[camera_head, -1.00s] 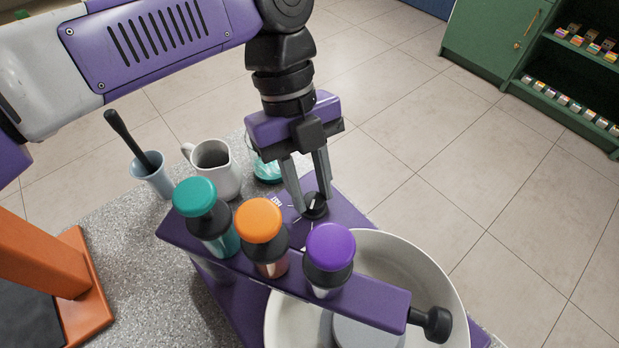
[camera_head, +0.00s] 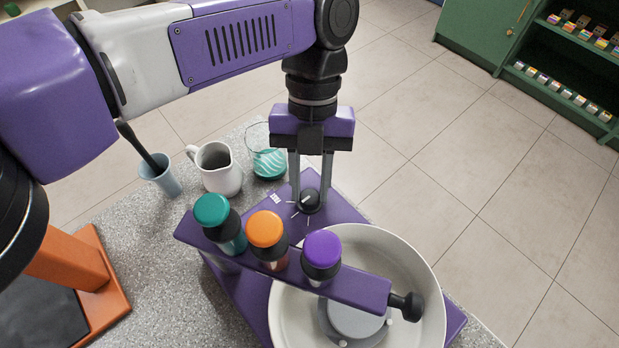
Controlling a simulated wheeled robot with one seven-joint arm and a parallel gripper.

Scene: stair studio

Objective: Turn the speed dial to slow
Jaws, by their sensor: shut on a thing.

__Exercise__. Transcribe all the data word for word; the images stay out.

__Answer in full__.
[camera_head, -1.00s] 
[camera_head, +0.00s] 
Controlling a simulated wheeled robot with one seven-joint arm and a parallel gripper.

Scene: stair studio

Objective: Turn the speed dial to slow
Jaws, by their sensor: shut on a thing.

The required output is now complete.